An enterprising Texan wants $1,000 for one of the relatively few copies of the Austin American-Statesman with the dramatically premature "Bush!" banner headline.

These newspapers in the 2000 election between Democratic Vice President Al Gore and GOP Texas Gov. George W. Bush are unlikely to increase significantly in value over the decades, cautions Brown, a dealer in historic papers.

For starters, the marketplace is not that big.

"There are two categories of collectors," said Brown. "The hard-core collector routinely pays a premium for a newspaper. There are probably under 2,000 people like that. The others are casual collectors. As historic events happen in their lives, they set that day’s paper aside. This country’s got millions of them."

For just that reason, he said, copies of newspapers reporting the assassination of President Kennedy are worth only a couple of dollars. "Everyone has a couple in their attic," he said. Copies of the Dallas newspapers from that day can be sold for a bit more — $5 or so, he added.

Brown warned that a newspaper can be rare and old but still not valuable — even when headlines are wrong on presidential elections.

In 1916, several newspapers proclaimed "Hughes Wins" when Woodrow Wilson actually defeated Charles Evans Hughes.
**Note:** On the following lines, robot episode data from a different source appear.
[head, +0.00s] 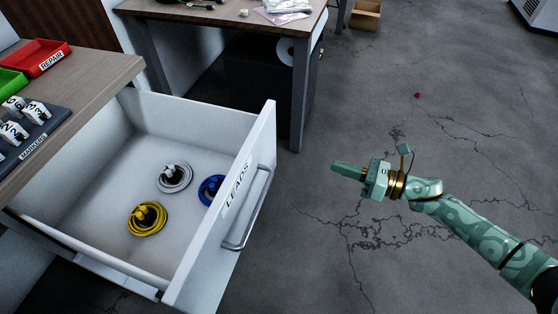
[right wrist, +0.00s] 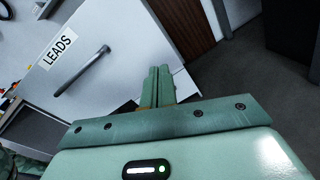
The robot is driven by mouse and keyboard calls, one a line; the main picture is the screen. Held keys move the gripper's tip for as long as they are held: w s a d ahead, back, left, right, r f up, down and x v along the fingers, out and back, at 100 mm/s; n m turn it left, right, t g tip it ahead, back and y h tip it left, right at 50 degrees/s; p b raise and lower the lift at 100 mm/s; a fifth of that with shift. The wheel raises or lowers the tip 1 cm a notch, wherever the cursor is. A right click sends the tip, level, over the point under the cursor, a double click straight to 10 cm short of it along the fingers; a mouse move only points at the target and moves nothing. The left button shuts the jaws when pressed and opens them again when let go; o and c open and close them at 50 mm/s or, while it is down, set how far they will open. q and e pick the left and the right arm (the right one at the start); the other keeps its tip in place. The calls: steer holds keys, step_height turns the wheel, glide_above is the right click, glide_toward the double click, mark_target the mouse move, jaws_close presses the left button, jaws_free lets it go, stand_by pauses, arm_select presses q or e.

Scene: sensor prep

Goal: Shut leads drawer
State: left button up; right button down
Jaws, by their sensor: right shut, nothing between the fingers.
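The white leads drawer (head: 222,207) is pulled far out from under the wooden bench top in the head view. Its front carries a LEADS label (head: 237,184) and a metal bar handle (head: 248,210). Yellow (head: 147,218), grey (head: 174,177) and blue (head: 211,189) coiled leads lie inside. My right gripper (head: 335,166) is shut and empty, out to the right of the drawer front and apart from it. In the right wrist view the drawer front (right wrist: 110,40) and handle (right wrist: 82,71) show left of the shut fingers (right wrist: 158,86). My left gripper is not in view.
The bench top (head: 100,75) holds a red REPAIR tray (head: 36,58), a green tray (head: 10,82) and a markers rack (head: 35,135). A second table (head: 220,14) stands behind the drawer. The cracked grey floor (head: 440,130) right of the drawer is mostly clear, with a small red object (head: 417,95).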

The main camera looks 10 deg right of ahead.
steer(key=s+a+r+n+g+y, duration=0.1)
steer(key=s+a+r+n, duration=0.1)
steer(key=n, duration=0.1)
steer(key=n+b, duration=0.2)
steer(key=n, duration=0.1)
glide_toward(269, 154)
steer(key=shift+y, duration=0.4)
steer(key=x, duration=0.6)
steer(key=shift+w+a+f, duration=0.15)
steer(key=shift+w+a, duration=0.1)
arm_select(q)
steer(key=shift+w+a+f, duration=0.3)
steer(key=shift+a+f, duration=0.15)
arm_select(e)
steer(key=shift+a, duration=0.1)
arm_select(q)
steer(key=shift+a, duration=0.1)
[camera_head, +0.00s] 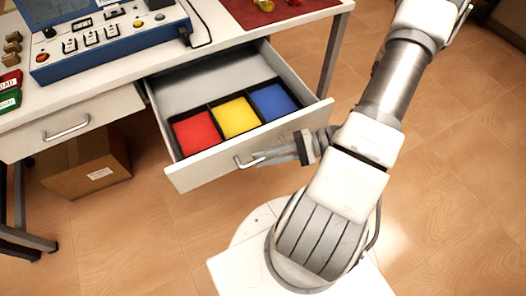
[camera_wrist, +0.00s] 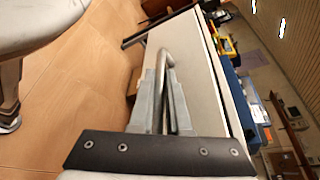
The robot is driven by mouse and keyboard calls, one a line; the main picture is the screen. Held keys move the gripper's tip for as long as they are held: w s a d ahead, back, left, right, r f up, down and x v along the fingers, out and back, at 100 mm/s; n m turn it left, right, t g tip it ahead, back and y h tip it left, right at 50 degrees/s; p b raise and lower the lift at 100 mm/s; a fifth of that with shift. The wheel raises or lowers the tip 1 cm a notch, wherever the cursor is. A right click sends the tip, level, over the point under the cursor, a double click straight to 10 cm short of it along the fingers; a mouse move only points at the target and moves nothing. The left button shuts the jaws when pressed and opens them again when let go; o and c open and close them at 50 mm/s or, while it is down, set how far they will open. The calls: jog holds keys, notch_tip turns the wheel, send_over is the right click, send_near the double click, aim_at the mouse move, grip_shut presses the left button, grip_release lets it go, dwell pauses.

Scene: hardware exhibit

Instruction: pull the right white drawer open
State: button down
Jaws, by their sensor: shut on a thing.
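The right white drawer (camera_head: 206,174) stands pulled out from under the white table in the head view. Inside it a black divided tray holds a red (camera_head: 197,133), a yellow (camera_head: 236,117) and a blue (camera_head: 273,101) square. My gripper (camera_head: 258,158) is at the drawer's front, shut on its metal handle (camera_head: 240,164). In the wrist view the curved handle (camera_wrist: 163,62) runs between my two grey fingers (camera_wrist: 166,100), with the white drawer front (camera_wrist: 195,75) beside them. The fingertips partly hide the handle in both views.
The left white drawer (camera_head: 72,127) is closed, with its own handle. A cardboard box (camera_head: 85,165) stands on the floor beneath it. A blue control panel (camera_head: 110,35) stands on the tabletop (camera_head: 225,40). The wooden floor in front of the open drawer is clear on the left.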

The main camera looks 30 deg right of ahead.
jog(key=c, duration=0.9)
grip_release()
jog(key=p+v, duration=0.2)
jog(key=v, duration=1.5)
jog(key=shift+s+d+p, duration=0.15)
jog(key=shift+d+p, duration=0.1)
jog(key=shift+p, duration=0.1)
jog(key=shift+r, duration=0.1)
These papers are scarce but few collectors are interested because the election itself is obscure.

Likewise, a few papers in 1876 wrongly printed that Samuel Tilden defeated Rutherford Hayes, but "that’s a $36 paper no one ever heard of it," said Brown.

Brown, who operates an Internet Web site called historybuff.com, encouraged people to save "Bush Wins" newspapers for their descendents, if not for dollars. To enhance their future value, he said, store them in an open position rather than folded in the middle.

His own collection concentrates on newspapers dealing with the assassination of Abraham Lincoln. A newspaper reporting the event on April 15, 1865, will sell for $200 to $1,200, he said.

Brown said he "got hooked" on collecting old papers as a high school junior in 1965.

While doing research for a history project, he came across an ad for a newspaper reporting the death of John Wilkes Booth, the man who shot Lincoln at Ford’s Theatre in Washington. He bought the paper for $3.50 (it’s worth about $100 now) and was fascinated by the detailed reporting of the event.

The writing was considerably more colorful then. Wilkes was described as a "dastardly scoundrel" and eyewitness accounts would run for pages. Reading the next day’s paper — just like Americans were doing at the time — made history come alive for him, he said.

Your great-grandchildren might appreciate the reading about the journalistic confusion around the election of 2000 even if the newspapers themselves haven’t appreciated that much in value, he said.